Material »
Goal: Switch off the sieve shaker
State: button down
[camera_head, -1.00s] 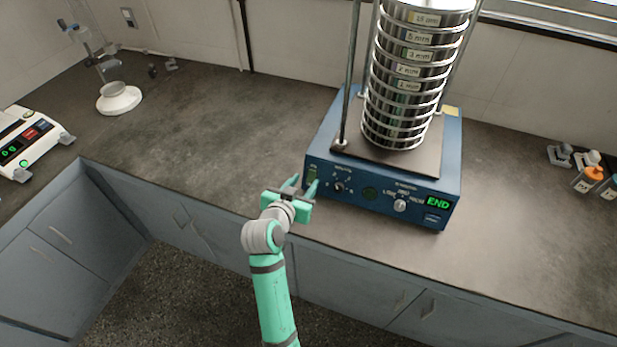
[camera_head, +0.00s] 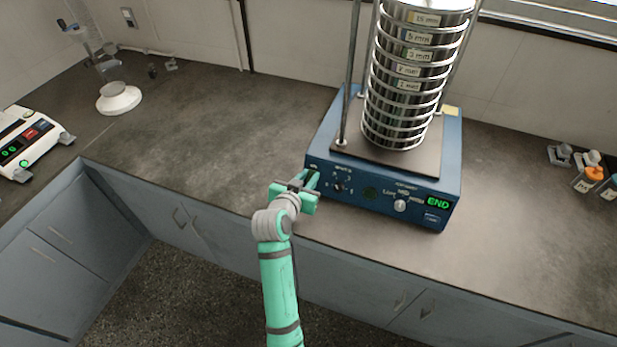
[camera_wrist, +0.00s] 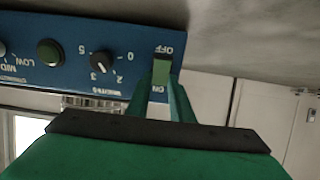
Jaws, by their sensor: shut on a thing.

Requirements » Set the pictures aside and transcribe the data above exactly.

Solution below »
Goal: Switch off the sieve shaker
State: button down
[camera_head, -1.00s] 
[camera_head, +0.00s] 
[camera_wrist, +0.00s] 
Jaws, by their sensor: shut on a thing.

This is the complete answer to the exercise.